%%

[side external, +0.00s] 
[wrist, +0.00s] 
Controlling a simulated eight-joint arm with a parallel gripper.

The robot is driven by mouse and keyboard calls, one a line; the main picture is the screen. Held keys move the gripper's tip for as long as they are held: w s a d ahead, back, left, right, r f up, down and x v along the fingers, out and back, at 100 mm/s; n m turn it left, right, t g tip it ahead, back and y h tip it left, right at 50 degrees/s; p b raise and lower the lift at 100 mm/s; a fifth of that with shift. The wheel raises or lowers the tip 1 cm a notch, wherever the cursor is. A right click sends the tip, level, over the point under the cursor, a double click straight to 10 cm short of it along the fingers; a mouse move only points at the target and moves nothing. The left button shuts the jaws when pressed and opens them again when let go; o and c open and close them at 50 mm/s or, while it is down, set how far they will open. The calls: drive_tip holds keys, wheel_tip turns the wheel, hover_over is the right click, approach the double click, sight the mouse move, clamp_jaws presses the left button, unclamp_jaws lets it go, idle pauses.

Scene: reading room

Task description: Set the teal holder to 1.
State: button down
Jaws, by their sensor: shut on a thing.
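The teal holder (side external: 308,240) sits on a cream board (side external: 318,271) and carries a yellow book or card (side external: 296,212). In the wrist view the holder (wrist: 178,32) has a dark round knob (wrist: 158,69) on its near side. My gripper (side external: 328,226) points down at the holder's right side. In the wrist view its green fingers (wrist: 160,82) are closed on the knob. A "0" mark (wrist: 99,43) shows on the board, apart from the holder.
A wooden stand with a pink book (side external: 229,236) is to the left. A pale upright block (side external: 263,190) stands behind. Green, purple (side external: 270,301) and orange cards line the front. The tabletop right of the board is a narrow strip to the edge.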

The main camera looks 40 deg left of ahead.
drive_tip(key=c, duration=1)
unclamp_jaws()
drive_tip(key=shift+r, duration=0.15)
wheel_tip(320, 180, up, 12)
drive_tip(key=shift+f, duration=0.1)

%%

Extract, from the listing above, every line where the string "button" occurs.

The robot is driven by mouse and keyboard calls, one a line; the main picture is the screen. Held keys move the gripper's tip for as long as they are held: w s a d ahead, back, left, right, r f up, down and x v along the fingers, out and back, at 100 mm/s; n m turn it left, right, t g tip it ahead, back and y h tip it left, right at 50 degrees/s; p b raise and lower the lift at 100 mm/s; a fifth of that with shift. The wheel raises or lowers the tip 1 cm a notch, wherever the cursor is. A right click sends the tip, level, over the point under the cursor, a double click straight to 10 cm short of it along the fingers; a mouse move only points at the target and moves nothing. The left button shuts the jaws when pressed and opens them again when let go; o and c open and close them at 50 mm/s or, while it is down, set how far they will open. The calls: drive_tip holds keys, wheel_tip turns the wheel, hover_over is the right click, approach the double click, sight the mouse move, clamp_jaws presses the left button, unclamp_jaws lets it go, idle pauses.
State: button down

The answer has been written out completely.